To understand the difference, you have to picture a fund as a pool of investments with the ownership split between all the investors who hold units in the fund.
When the investments generate income, that income is divided between the investors based on the number of units each one holds. This includes income in the form of dividends, as well as capital gains from the sale of investments. At the end of the tax year, the tax liability on the income is attributed to the same investors that the income was attributed to.
During the ordinary operation of the fund this all works fairly. But consider what happens when investors redeem units and the fund gets smaller. The fund has to sell assets to pay the redemption proceeds and selling those asset sales can generate taxable capital gains. Who should pay the tax on those capital gains? Should it be the investors who redeemed? Or should it be the investors who remain in the fund?
What would be fair is that the investors who redeemed paid that tax. They caused the assets to be sold. What typically happens though is that the tax liability doesn’t get attributed until the end of the tax period and those investors are no longer on the fund register. This is where ETFs can do better.
For old-fashioned unlisted managed funds, redemptions that make the fund smaller can happen many times during the year. A fund rapidly losing popularity could have a redemption every single day they are open for business.
It is challenging for these funds to keep track of which investors caused the fund to get smaller at multiple points during the year and what taxable capital gains were derived at each of those points.
With the technology available these days you would think that this could be programmed. But managed funds are using systems that were developed a long time ago and they are not investing in improvements.
This is where ETFs have an advantage. With an ETF there is a market maker who holds an inventory of units. The market maker buys from investors who want to sell their units on the ASX and sells to investors who want to buy units. On a daily basis it is the market maker’s inventory that goes up and down rather than the size of the fund. The fund only gets smaller if the market maker builds up an excessive inventory and redeems some of it.
So, for an ETF, redemptions don’t happen often and when they do, they are bulky and it is easy for the ETF to track which market maker redeemed to calculate any capital gains that arise.
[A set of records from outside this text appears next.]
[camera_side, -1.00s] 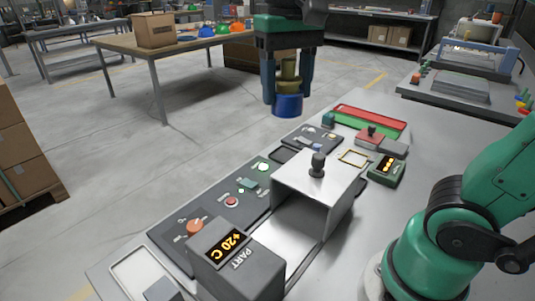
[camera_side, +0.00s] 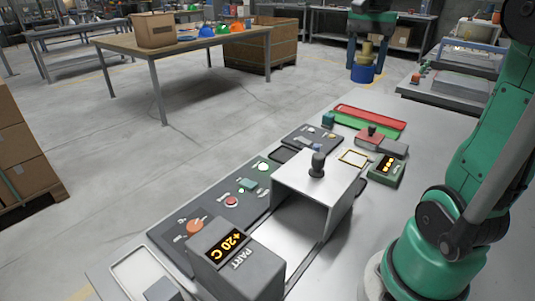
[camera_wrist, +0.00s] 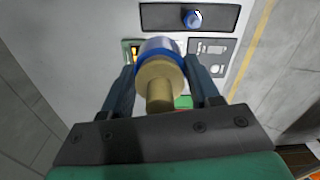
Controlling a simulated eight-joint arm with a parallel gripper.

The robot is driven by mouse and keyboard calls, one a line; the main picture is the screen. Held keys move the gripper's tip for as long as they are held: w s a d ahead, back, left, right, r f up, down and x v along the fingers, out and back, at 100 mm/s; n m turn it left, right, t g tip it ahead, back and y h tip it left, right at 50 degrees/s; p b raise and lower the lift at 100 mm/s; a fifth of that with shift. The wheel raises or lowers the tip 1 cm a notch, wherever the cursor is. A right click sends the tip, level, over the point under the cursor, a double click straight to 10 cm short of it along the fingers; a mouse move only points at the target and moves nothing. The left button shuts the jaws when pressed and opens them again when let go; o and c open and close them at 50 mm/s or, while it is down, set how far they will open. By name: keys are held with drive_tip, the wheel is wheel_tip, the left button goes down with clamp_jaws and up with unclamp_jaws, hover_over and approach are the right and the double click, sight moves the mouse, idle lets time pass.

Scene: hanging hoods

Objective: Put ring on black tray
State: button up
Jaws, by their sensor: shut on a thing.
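My gripper (camera_side: 365,60) is raised beyond the far end of the bench, at the upper right of the side view. It is shut on a stepped brass piece (camera_side: 366,50) with a broad blue band (camera_side: 363,73) around its lower end. In the wrist view the brass piece (camera_wrist: 160,85) sits between both fingers, with the blue band and a silvery face beyond it. I cannot tell whether the blue band is a separate ring. A small black-rimmed tray (camera_side: 282,155) lies on the bench, left of the metal hood; the hood partly hides it.
The metal hood (camera_side: 312,180) with a dark knob stands mid-bench. Red (camera_side: 370,116) and green trays, a yellow-rimmed tray (camera_side: 353,158) and a small display box (camera_side: 386,171) lie behind it. A larger display box (camera_side: 235,262) is in front.

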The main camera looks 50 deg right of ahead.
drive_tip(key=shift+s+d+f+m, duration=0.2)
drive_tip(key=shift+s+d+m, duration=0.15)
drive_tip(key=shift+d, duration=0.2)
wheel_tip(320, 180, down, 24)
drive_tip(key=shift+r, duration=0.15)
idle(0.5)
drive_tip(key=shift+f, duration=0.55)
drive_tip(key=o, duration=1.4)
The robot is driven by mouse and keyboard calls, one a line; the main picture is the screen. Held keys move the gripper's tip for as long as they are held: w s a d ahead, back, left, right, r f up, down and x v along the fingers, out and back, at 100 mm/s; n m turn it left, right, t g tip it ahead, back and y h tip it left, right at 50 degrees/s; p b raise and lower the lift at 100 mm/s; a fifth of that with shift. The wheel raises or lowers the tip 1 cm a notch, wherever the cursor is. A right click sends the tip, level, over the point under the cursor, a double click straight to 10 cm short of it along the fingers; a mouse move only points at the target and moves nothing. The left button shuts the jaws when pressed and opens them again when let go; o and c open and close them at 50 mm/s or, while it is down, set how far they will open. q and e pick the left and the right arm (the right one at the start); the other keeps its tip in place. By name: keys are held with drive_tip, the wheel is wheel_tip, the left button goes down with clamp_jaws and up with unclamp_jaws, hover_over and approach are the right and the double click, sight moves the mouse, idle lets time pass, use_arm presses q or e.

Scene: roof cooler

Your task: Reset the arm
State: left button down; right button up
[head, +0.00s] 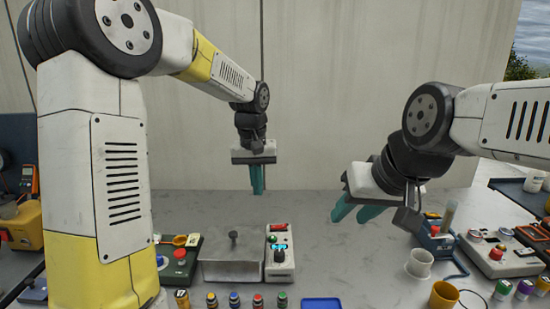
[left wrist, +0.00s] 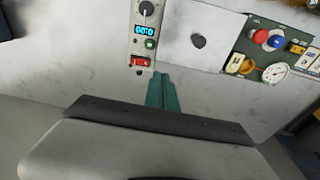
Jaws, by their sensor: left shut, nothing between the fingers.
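My left gripper (head: 257,180) hangs pointing down above the back of the bench, with its teal fingers together and nothing between them. It also shows in the left wrist view (left wrist: 163,90), where the closed fingers point toward a control box. My right gripper (head: 352,211) is at the right of the head view, tilted down to the left over the bench. Its two teal fingers show with a gap between them, and nothing is seen between them.
A metal block with a knob (head: 232,258) and a control box with a blue display (head: 280,252) stand below my left gripper. Several small bottles (head: 234,300) line the front. Cups (head: 419,263) and another device (head: 497,254) stand at right. The bench's back middle is clear.

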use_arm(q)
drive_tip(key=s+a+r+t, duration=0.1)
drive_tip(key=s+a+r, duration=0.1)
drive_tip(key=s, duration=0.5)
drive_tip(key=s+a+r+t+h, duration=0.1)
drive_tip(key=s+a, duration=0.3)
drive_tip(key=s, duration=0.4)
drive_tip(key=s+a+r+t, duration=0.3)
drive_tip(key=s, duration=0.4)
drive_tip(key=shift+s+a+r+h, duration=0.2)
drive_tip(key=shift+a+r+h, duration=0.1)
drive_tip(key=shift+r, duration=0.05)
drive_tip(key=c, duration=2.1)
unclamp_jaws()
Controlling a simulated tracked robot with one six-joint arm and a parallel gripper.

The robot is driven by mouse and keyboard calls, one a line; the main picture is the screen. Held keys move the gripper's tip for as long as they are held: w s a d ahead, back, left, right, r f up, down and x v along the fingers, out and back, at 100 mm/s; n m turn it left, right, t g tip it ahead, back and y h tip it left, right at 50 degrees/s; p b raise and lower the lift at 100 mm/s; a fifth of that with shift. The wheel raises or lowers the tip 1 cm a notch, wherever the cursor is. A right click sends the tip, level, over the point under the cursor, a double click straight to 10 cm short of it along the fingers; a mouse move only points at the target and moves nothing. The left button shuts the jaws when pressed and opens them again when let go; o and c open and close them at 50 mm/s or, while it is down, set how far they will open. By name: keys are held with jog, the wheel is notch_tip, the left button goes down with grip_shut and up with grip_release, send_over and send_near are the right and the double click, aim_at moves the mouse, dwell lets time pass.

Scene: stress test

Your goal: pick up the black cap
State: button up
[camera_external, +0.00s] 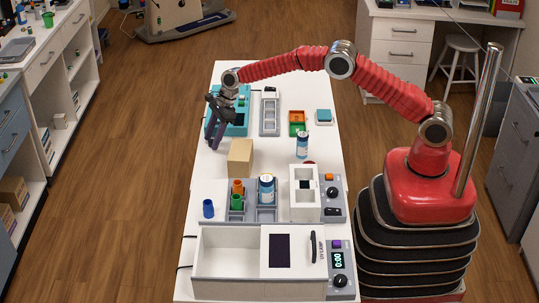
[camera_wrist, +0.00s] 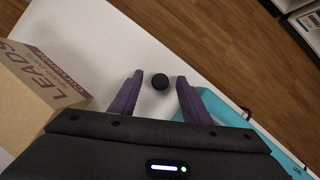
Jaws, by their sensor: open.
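The black cap (camera_wrist: 160,82) is a small dark round piece on the white table, in the upper middle of the wrist view. My gripper (camera_wrist: 159,92) is open, with one purple finger to the left of the cap and the other to its right. Gaps show between the cap and both fingers. I cannot tell how high the fingertips are above the table. In the external view my gripper (camera_external: 214,133) points down near the table's left edge, and I cannot make out the cap there.
A cardboard box (camera_wrist: 38,82) stands close to the left finger; it also shows in the external view (camera_external: 240,157). A teal case (camera_wrist: 222,108) lies close to the right finger. The table's edge and wooden floor are beyond the cap. A blue cup (camera_external: 208,208) stands farther forward.

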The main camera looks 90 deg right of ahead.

The market makers have agreed up front to wear any tax liability caused by the redemption. This is called “streaming” the capital gains. As a result of streaming those investors who remain in the ETF will not incur the tax liability losses caused by a redemption. The tax liability is “streamed” to the market maker.
So if you don’t want to be in a fund where you have to wear the tax liabilities of those who have redeemed, choose an ETF rather than an unlisted fund.